» **Available data**:
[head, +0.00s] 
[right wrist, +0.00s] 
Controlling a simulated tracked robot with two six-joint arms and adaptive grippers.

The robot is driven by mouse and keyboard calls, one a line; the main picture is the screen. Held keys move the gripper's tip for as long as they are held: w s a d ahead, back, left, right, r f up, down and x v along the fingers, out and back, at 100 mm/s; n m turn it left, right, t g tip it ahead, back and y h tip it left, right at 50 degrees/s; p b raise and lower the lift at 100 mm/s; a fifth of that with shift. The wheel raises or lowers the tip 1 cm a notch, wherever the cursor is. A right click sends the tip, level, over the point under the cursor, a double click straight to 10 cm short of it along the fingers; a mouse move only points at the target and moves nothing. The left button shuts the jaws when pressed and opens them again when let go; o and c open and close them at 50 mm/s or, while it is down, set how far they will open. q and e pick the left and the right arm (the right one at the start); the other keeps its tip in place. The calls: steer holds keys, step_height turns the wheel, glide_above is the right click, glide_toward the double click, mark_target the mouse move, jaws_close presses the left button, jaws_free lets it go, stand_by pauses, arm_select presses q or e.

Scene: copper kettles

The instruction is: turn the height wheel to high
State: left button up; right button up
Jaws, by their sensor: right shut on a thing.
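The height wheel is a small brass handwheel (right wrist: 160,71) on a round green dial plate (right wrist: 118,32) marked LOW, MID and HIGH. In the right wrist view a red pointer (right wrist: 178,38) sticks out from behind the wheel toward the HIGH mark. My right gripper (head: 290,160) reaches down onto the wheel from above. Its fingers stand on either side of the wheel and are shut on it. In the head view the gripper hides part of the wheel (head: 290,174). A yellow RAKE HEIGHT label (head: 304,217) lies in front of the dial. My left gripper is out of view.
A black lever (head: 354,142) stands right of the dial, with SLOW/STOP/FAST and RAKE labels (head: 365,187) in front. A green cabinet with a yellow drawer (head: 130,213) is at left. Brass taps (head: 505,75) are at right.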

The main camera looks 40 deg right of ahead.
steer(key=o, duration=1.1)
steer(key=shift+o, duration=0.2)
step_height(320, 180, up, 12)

» **Short problem**:
With both ends included, please retype exactly the lines from the line containing "Jaws, by their sensor: right shut on a thing." to the final line of the data.

» **Solution for this problem**:
Jaws, by their sensor: right shut on a thing.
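The height wheel is a small brass handwheel (right wrist: 160,71) on a round green dial plate (right wrist: 118,32) marked LOW, MID and HIGH. In the right wrist view a red pointer (right wrist: 178,38) sticks out from behind the wheel toward the HIGH mark. My right gripper (head: 290,160) reaches down onto the wheel from above. Its fingers stand on either side of the wheel and are shut on it. In the head view the gripper hides part of the wheel (head: 290,174). A yellow RAKE HEIGHT label (head: 304,217) lies in front of the dial. My left gripper is out of view.
A black lever (head: 354,142) stands right of the dial, with SLOW/STOP/FAST and RAKE labels (head: 365,187) in front. A green cabinet with a yellow drawer (head: 130,213) is at left. Brass taps (head: 505,75) are at right.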

The main camera looks 40 deg right of ahead.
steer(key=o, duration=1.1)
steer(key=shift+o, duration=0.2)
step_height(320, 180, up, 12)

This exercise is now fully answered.